• **What is needed**: Every entry below should be transcribed exactly; pictures stay out of the copy.

• **Exercise materials**:

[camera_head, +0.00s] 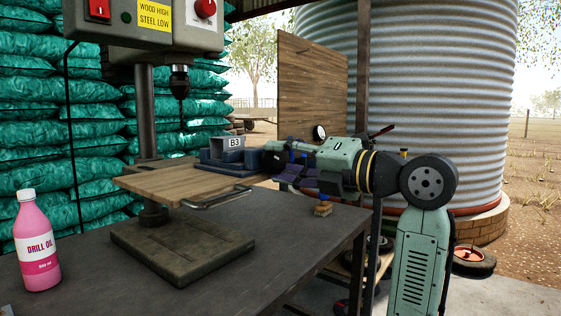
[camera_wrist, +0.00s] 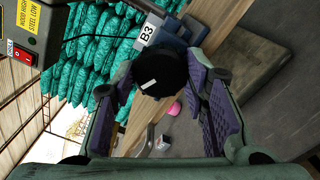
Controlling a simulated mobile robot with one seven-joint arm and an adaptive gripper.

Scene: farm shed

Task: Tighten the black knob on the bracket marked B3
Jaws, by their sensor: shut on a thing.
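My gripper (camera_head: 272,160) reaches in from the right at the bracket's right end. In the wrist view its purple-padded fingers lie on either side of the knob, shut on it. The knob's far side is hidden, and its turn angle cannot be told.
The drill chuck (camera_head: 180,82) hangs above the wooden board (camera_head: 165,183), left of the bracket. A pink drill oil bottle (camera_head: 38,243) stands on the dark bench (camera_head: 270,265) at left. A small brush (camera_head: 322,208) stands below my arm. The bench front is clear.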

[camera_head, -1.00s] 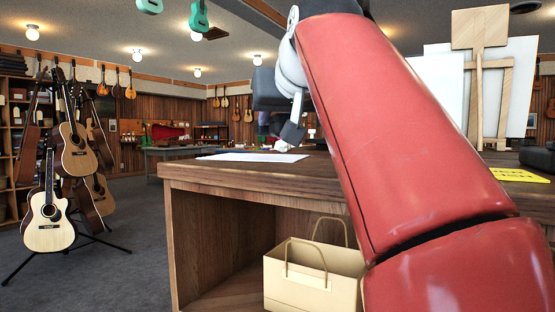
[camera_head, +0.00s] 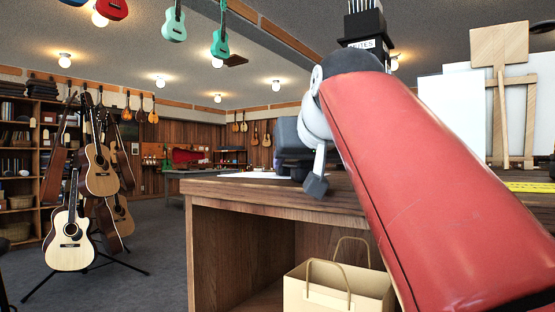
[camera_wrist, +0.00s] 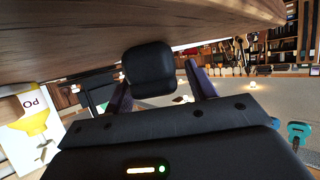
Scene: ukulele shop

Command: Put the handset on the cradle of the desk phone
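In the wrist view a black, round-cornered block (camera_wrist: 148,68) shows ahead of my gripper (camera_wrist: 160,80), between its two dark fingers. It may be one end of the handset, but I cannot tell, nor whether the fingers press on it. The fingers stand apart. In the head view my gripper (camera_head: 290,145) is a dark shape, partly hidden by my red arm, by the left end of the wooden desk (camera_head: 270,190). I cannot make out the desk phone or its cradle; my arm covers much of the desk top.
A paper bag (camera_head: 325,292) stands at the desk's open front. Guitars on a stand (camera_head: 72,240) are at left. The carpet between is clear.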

• **Solution to the exercise**:
[camera_head, +0.00s] 
[camera_wrist, +0.00s] 
Controlling a simulated mobile robot with one seven-joint arm and an adaptive gripper.

Scene: farm shed

Task: Tighten the black knob on the bracket marked B3
Jaws, by their sensor: shut on a thing.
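My gripper (camera_head: 272,160) reaches in from the right at the bracket's right end. In the wrist view its purple-padded fingers lie on either side of the knob, shut on it. The knob's far side is hidden, and its turn angle cannot be told.
The drill chuck (camera_head: 180,82) hangs above the wooden board (camera_head: 165,183), left of the bracket. A pink drill oil bottle (camera_head: 38,243) stands on the dark bench (camera_head: 270,265) at left. A small brush (camera_head: 322,208) stands below my arm. The bench front is clear.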

[camera_head, -1.00s] 
[camera_head, +0.00s] 
[camera_wrist, +0.00s] 
Scene: ukulele shop

Command: Put the handset on the cradle of the desk phone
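In the wrist view a black, round-cornered block (camera_wrist: 148,68) shows ahead of my gripper (camera_wrist: 160,80), between its two dark fingers. It may be one end of the handset, but I cannot tell, nor whether the fingers press on it. The fingers stand apart. In the head view my gripper (camera_head: 290,145) is a dark shape, partly hidden by my red arm, by the left end of the wooden desk (camera_head: 270,190). I cannot make out the desk phone or its cradle; my arm covers much of the desk top.
A paper bag (camera_head: 325,292) stands at the desk's open front. Guitars on a stand (camera_head: 72,240) are at left. The carpet between is clear.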

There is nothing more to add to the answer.